He could have stopped there with the album. But he’s been a man on a mission to create a fully vivid experience, including a map of Meriden draw from a child’s point of view, visits to his schools including the high school gymnasium for which he titled the album, and an online adventure game in partnership with Eyes And Ears’ Benjamin Miles that pays homage to early video games and features chiptune versions of songs from the album. Prior to the album’s release, I talked with Sheff to find out more about the album’s creation.

You recently returned to your hometown to visit your schools including playing your high school’s gymnasium. What was that like and playing music directly influenced by that place and town?

They’re now heavily renovating the Silver Gymnasium so it’s not going to be the same as it was. That’s the last time it’s going to look like that pretty much ever.

It’s fun for this record to have a feeling of actuality in the music. A feeling of this is really related…and I’m talking about the places I’m actually in here. So that was a real blast. It’s fun to stand in the Silver Gymnasium and sing a song off Silver Gymnasium. It’s fun to stand with a mic in front of a lot of the people I’m talking about and sing about my childhood. I don’t do these things to gratify myself. In fact, they’re not that gratifying in the process of doing them, as I become concerned with whether or not I’m doing a good job and it takes me out of the moment. In some way I like to believe that the honesty and directness and personal connection of doing something like that is meaningful to the listener even if they don’t understand the full context behind something.

On the album, were you concerned about getting too personal?

I’m not the kind of person that loves and revels in exposing my private thought. In fact I very much don’t like that in my own personal life. And yet as an artist I really feel compelled to be direct and honest with people and to put something at stake, kind of put your cards on the table and show people where you’re coming from. So it’s important to be direct with people in spite of it’s not something I’m always comfortable with.

What was the catalysis that started this project?

I don’t really know. I found that I was, in my mind, obsessing about memories. I was not happy, haunted by remembering things kind of morbidly and obsessively. And because of those emotions I felt like the most honest thing to do to meet that head on was share those feelings with other people. And by devoting extensive attention to this I could work through it somewhat.

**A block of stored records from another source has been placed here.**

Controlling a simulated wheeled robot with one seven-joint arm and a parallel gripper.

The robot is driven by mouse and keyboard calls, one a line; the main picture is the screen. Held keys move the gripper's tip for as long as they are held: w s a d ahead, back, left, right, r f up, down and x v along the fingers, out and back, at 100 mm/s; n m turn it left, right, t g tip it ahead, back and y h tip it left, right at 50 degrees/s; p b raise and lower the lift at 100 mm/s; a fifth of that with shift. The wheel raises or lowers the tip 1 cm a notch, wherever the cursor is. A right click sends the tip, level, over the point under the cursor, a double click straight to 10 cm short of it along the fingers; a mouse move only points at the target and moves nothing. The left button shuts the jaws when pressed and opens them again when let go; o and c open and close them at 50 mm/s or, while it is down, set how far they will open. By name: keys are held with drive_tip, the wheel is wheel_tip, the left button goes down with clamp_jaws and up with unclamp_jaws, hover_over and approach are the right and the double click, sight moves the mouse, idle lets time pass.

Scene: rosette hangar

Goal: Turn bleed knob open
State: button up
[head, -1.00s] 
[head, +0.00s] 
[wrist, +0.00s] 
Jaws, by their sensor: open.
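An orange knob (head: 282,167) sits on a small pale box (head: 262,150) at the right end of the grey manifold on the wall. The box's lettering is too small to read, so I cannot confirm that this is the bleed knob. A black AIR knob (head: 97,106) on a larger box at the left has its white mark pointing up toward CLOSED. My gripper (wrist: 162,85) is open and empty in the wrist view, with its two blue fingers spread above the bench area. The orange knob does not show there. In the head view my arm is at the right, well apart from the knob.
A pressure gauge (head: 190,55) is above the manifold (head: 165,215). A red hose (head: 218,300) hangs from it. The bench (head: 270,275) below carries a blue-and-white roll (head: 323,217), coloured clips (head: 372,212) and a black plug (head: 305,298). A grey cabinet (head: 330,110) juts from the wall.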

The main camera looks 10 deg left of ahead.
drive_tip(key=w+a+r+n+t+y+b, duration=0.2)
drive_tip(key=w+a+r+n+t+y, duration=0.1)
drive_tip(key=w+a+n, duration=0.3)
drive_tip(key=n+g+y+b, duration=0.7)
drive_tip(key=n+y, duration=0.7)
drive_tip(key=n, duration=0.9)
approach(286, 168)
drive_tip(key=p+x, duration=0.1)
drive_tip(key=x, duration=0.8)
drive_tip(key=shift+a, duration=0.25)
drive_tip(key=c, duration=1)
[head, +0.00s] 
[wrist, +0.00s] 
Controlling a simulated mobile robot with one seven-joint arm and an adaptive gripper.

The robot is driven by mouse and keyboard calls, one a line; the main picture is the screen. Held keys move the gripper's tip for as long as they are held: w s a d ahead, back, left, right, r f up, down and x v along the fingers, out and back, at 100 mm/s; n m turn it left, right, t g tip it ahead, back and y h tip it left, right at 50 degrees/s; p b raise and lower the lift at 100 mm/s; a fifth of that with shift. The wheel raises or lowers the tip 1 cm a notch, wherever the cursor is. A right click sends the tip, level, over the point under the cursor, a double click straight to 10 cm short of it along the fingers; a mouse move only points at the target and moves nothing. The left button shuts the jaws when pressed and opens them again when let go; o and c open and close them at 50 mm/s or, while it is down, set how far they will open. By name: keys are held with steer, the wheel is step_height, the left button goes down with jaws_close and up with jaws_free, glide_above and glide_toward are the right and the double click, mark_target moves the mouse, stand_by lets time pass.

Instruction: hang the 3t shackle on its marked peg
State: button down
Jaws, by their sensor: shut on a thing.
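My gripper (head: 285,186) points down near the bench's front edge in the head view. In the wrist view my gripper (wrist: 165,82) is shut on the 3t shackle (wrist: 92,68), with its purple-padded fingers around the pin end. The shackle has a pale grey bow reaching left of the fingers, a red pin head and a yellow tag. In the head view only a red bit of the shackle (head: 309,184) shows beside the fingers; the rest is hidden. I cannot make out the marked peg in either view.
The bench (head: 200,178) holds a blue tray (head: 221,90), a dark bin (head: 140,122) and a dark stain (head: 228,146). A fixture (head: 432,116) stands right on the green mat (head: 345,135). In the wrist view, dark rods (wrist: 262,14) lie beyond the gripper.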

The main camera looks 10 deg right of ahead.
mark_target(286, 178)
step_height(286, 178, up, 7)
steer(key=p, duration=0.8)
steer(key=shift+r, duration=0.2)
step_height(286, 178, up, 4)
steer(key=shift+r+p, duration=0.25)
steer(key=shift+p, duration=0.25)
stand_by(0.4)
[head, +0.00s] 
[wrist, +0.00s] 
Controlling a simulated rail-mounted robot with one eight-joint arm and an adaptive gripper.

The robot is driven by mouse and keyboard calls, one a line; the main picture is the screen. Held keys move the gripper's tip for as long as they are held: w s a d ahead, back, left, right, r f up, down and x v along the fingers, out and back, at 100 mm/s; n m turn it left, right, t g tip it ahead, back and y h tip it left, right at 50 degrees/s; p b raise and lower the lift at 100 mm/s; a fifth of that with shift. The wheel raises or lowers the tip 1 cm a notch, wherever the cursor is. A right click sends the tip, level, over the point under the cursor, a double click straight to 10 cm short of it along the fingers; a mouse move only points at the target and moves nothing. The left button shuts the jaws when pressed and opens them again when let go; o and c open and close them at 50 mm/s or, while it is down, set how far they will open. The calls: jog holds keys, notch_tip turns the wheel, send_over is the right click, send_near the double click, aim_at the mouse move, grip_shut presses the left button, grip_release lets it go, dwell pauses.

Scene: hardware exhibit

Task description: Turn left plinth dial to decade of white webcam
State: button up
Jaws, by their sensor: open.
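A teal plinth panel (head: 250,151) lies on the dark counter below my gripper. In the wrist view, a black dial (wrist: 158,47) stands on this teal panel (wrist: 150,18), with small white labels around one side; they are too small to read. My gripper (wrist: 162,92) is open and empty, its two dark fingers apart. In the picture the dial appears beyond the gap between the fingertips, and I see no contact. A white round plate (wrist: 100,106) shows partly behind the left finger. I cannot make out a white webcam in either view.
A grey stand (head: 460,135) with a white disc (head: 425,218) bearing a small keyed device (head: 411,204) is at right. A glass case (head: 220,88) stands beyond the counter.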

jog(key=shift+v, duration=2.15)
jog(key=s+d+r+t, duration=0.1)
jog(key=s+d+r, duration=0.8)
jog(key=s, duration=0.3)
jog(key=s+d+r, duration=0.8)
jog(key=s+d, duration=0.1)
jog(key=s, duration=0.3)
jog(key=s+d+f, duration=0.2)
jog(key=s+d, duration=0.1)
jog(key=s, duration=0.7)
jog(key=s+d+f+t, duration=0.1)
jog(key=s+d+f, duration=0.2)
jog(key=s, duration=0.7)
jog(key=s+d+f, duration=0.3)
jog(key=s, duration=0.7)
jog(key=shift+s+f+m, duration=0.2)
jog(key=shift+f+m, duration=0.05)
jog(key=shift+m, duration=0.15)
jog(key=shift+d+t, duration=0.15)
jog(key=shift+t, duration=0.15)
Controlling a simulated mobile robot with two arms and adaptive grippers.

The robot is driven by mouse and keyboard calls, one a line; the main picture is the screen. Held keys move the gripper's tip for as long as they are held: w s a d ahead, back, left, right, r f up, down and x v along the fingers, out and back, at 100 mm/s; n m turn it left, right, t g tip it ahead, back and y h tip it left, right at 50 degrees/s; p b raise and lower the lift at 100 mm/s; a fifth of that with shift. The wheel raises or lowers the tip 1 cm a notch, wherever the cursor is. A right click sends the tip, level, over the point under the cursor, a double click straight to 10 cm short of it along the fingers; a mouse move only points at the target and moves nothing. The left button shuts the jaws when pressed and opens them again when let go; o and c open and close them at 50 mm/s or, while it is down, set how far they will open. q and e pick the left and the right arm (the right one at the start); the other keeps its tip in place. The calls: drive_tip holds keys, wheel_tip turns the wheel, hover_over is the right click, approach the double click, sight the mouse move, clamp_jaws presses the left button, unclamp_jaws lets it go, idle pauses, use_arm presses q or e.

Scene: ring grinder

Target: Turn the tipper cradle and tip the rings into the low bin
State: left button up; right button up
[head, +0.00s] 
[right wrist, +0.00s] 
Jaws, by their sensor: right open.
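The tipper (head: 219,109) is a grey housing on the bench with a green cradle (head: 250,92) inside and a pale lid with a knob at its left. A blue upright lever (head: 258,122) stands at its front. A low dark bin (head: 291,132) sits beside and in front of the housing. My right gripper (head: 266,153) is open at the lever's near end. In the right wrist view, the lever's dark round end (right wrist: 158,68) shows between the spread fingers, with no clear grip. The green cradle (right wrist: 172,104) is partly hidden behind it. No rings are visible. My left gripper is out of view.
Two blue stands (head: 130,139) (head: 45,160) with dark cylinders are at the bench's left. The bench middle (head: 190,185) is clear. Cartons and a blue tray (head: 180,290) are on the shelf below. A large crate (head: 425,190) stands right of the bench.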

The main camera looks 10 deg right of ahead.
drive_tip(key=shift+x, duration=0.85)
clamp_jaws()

Do you think at this point in your career that you’re able to give it proper justice or a more mature approach?

A lot more distance on memory now and a lot of distance on my personal memory. I’ve had a chance to write about a wide variety of things and a wide variety of experiences and this is something in my life forever but I never wrote about it because I didn’t have the balance in my emotional life to do that. I think right now there’s a little bit more emotional stability for me to look at the subject matter and write about it with care and hopefully in an artful way.

Looking at the lyric sheet for the album I noticed how detailed the lyrics are, which fits on a storytelling album like this. Could you talk a little about your songwriting process?

As far as detailing in songwriting, there’s a really beautiful simplicity that I do respond to very much in songwriting. Like in Hank Williams or something as an example – there’s a very perfect, rugged generalism that’s really nice. I personally maybe have more of a taste for an elaborate stream of consciousness kind of outbursts. I think that makes sense as I grew up on very florid writing. When I was younger and becoming influenced as a writer I read Dylan Thomas and William Faulkner and James Joyce. Then Henry Miller, who was different from them but similarly emotionally expansive. I think I developed a taste for something that was an extravagant stream of consciousness style. I really like the idea of wedding this extravagant stream of consciousness with a sturdy rock song. It’s something you’d hear a lot in the songs of the late 70s, early 80s, whether you’re talking about Steely Dan or Nick Lowe and Thin Lizzy. There’s something really nice about that emotional outpouring on top of a really basic rock song. Bob Seger does it really well too. I wanted to be able to work within that framework.